Chinese pineapple rice is gooey and sweet with a nice fruity aroma. It’s a creative side dish that tastes as good as a dessert.
You might have heard of Thai style pineapple fried rice, but did you know that we also have a version of pineapple rice in China? It originated in Yunnan province, in the most southern part of China. It is adjacent to Myanmar and Vietnam and is very close to Thailand. As I mentioned in this other post, Yunnan food is vastly diverse due to its geographical location and cultural landscape, which make Yunnan cuisine a kaleidoscope of southern Chinese, Vietnamese, and Thai flavors. This pineapple rice is a great example of that.

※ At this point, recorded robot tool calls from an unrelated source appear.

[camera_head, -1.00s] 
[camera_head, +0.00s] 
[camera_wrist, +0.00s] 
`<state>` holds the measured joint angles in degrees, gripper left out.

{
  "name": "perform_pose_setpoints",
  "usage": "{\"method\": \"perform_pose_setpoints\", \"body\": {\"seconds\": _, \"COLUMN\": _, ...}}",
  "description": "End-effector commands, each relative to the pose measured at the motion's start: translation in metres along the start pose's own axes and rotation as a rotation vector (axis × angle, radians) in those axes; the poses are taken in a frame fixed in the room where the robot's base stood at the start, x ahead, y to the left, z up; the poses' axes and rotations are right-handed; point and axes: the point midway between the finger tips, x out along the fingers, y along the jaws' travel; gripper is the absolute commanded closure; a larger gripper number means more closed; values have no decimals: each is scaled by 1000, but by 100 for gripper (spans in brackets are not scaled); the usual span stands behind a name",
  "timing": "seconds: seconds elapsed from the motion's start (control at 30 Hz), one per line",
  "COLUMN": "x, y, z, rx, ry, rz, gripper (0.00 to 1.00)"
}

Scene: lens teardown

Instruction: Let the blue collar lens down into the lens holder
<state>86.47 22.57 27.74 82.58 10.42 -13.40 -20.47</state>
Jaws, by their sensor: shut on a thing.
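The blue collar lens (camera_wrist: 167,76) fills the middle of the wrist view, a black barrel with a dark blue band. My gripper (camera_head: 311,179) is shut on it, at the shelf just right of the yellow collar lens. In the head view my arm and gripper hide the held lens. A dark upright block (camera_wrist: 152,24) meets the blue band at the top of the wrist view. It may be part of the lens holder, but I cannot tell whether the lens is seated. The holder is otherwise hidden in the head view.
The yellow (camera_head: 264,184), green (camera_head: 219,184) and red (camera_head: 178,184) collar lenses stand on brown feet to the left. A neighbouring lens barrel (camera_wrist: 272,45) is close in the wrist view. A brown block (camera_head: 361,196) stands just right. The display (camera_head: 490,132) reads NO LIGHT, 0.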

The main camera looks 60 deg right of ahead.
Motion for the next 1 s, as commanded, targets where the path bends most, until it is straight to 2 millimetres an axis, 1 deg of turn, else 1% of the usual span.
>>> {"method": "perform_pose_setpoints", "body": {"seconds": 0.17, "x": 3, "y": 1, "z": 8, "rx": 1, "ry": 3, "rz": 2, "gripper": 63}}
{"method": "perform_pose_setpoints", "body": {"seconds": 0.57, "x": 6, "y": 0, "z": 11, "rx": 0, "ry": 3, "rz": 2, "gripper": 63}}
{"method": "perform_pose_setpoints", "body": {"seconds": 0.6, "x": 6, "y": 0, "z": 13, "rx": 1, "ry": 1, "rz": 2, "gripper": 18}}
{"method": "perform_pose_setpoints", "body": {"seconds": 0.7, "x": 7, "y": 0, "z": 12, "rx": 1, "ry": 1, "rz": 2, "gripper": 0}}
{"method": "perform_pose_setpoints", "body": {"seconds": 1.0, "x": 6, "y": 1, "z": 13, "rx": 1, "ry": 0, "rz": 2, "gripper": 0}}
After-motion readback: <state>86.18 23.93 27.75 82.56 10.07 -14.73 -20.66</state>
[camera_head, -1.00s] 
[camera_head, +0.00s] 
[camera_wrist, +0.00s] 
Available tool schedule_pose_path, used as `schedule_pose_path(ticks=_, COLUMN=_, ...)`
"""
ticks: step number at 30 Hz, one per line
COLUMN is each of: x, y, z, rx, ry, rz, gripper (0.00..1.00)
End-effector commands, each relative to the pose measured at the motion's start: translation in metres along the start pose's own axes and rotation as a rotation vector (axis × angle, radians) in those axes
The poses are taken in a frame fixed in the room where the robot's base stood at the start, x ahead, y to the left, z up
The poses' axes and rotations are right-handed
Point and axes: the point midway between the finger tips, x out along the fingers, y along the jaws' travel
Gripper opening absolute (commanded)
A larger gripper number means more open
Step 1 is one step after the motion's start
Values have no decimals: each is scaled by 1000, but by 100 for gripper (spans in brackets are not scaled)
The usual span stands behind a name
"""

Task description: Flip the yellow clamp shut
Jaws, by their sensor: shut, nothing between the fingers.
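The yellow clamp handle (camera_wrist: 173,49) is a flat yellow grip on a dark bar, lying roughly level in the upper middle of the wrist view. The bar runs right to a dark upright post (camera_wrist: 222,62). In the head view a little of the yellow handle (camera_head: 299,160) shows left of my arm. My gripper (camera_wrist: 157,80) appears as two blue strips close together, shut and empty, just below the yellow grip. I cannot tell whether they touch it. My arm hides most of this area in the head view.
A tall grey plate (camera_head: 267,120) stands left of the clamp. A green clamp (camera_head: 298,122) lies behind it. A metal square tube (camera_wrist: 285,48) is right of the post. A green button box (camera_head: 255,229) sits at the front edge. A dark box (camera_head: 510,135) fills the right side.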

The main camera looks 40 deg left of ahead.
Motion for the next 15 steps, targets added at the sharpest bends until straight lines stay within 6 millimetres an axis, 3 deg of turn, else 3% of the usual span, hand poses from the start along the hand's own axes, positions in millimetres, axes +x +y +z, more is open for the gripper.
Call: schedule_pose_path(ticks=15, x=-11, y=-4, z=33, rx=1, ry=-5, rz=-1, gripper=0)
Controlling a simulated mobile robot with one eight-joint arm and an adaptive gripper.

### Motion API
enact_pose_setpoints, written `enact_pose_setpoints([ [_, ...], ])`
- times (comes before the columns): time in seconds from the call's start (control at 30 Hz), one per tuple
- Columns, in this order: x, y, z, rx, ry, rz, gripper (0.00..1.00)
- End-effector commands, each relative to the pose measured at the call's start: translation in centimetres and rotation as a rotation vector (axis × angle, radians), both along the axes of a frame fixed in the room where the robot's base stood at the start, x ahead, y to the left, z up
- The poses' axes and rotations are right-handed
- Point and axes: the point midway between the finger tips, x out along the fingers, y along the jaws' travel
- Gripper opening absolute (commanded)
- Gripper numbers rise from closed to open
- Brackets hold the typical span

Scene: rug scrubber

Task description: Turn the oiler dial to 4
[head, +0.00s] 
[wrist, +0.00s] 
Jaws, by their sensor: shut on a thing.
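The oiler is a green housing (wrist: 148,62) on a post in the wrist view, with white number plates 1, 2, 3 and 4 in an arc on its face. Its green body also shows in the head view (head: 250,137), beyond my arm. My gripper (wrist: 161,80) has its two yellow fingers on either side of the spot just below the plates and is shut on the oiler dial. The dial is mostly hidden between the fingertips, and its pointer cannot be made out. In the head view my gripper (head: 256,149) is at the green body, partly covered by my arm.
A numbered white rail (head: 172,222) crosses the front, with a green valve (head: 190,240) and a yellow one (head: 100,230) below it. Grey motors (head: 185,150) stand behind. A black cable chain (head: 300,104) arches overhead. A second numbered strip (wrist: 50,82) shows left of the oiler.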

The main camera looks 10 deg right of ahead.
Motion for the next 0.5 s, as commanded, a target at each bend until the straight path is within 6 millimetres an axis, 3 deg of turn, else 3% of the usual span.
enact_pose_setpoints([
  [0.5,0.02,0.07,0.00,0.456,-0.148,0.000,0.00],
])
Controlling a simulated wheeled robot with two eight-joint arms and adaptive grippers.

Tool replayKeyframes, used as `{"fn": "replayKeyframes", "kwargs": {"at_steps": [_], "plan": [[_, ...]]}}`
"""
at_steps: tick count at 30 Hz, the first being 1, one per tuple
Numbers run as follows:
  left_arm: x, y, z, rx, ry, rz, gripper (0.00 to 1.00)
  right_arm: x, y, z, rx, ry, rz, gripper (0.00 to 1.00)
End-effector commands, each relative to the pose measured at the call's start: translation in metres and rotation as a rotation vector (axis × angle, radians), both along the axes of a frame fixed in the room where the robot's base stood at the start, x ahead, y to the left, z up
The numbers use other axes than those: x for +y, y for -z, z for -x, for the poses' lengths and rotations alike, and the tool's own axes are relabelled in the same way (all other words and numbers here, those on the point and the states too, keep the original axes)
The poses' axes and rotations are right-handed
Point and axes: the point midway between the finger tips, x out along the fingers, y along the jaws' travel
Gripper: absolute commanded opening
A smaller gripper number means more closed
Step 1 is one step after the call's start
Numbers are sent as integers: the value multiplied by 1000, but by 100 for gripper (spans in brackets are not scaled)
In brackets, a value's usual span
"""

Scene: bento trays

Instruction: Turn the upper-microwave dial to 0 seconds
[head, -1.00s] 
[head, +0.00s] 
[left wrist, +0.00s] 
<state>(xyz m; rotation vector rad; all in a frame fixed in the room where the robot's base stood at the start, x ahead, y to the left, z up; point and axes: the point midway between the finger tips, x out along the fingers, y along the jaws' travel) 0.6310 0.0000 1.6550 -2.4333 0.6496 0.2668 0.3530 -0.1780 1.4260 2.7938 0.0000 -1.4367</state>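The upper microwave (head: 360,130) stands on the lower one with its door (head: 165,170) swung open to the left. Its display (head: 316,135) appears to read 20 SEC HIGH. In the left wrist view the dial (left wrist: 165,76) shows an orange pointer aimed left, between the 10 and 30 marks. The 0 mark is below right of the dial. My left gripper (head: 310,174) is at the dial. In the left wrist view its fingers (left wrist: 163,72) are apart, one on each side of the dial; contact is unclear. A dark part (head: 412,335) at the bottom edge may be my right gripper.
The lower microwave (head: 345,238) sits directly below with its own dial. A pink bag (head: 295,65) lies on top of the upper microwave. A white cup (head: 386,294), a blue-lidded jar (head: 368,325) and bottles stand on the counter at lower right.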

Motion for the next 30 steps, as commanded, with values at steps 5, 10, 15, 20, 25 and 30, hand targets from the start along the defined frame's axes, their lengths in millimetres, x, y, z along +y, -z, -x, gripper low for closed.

The pineapple rice I’m introducing today has a texture is similar to that of Thai coconut rice. It uses glutinous rice, cooked with pineapple juice and cubed pineapple, to create a sweet, gooey rice with a wonderful fruity aroma. Although pineapple rice is usually served as a side, it’s as satisfying and soothing as a dessert.
Why this version?
In the authentic version of this pineapple rice, the pineapple itself is used as the cooking vessel for the rice. The top of the pineapple is removed and used as a lid. This requires scooping the pineapple flesh from inside to make the pineapple into a jar and stuffing the glutinous rice with the pineapple juice and cubes inside. The whole thing is then steamed until cooked through.
When I was re-creating the dish at home, I used a different approach to make the process a bit easier.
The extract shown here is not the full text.